Begin Dataset extract
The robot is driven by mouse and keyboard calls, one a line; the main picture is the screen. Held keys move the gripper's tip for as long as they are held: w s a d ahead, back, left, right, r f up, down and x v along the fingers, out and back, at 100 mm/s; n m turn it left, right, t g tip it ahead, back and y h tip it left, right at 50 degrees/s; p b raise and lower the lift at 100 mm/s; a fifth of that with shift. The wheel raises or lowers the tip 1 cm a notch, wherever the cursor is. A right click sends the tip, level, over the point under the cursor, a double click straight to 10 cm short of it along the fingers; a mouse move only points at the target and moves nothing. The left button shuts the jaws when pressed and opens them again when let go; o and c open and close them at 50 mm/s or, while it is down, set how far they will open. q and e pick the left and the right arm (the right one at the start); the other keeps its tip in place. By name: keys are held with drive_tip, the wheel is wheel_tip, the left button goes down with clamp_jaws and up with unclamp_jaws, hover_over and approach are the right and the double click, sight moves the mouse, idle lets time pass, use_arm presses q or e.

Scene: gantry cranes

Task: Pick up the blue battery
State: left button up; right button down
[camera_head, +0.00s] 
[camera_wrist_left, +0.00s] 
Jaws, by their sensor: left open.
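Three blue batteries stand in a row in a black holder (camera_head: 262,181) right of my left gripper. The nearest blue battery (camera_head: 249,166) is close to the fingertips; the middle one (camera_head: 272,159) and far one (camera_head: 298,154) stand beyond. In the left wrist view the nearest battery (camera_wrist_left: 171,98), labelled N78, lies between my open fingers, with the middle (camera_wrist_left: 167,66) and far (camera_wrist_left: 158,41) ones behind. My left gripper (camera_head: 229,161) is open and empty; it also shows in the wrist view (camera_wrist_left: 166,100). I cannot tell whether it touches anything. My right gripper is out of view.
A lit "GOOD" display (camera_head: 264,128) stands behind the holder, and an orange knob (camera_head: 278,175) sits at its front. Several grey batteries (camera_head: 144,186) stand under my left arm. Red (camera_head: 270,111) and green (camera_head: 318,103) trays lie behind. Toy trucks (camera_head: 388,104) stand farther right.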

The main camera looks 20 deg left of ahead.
End Dataset extract
- _To do_
What is the number of lines in this material that hold the string "ahead"? Answer with that number only.

- _Solved exercise_
2